THE word Freethinker in times past has implied a censure of the person so designated, and especially if the one so called chanced to be a woman. But, in spite of this fact, here and there in the history of Freethought has appeared a woman strong enough of heart and brain to understand and accept Liberal truths, and brave enough to avow publicly her faith in the “belief of the unbelievers.” Among these courageous souls we find the names of some of the most brilliant lights of feminine literature. The Orthodox world could not well afford to reject their valuable contributions to the pleasure and well-being of society, but in accepting them did so with an ungracious protest against the religious conclusions of these daring Thinkers.

To-day we stand at the opening of a grand vista of civil and religious liberty. Science has sealed as the truth many of the hitherto vague questionings of those who, in honest search of the truth, had long ago come to doubt creeds and dogmas. In time to come they who first dared to pioneer the way to perfect freedom of thought will be looked upon as the benefactors of those whom at first they only shocked. Among these benefactors must be counted the isolated women whose life-sketches make up this little volume. In selecting the subjects for these sketches, regard was had only to the thorough Radicalism of the views they held. There are many noble women of Liberal tendencies of thought, whose names are well known, who have done good and effective work for Freethought so far as they understood it; but the most of these have only succeeded in throwing aside creeds and all sectarianism, as belittling and cramping to the human mind, while still clinging to all the essential points of Christian belief.

Many of these women have already found, as they deserve, faithful and loving chroniclers.

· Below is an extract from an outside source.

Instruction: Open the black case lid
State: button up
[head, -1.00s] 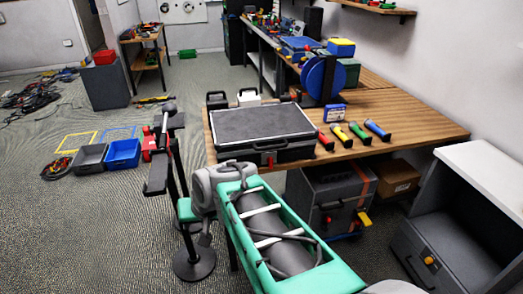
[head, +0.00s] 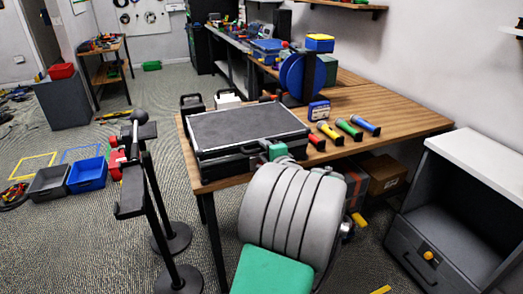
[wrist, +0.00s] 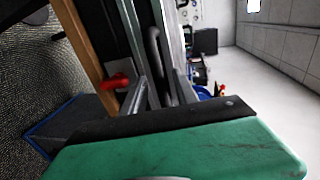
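The black case (head: 245,126) lies flat on the wooden table with its grey-topped lid down. My gripper (head: 266,144) is at the front edge of the case, right of the middle, with its green body facing me. In the wrist view, the two grey fingers of my gripper (wrist: 163,97) stand apart. The dark case handle (wrist: 155,50) shows in the gap between them, and I see no firm grip on it. A red latch (wrist: 116,80) shows left of the fingers. My arm hides part of the case front in the head view.
Red, yellow, green and blue handled tools (head: 343,129) lie right of the case on the table (head: 400,122). A blue spool (head: 292,75) stands behind. A black post stand (head: 137,170) is left of my arm. A grey cabinet (head: 440,220) stands at the right.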

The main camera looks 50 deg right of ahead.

To introduce their names here would only serve to swell this volume far beyond its present modest dimensions, and would render it useless as a record of the most daring heroines of Freethought; so I have contented myself with sketching these few central female figures in the history of Radical Religion. And my only hope in grouping them thus together is to win for them, from those to whom they are comparatively unknown, save as names only, a little of the admiration and respect which I myself have ever felt for them because of the dignity and moral heroism of their lives.

June, 1876. S. A. U.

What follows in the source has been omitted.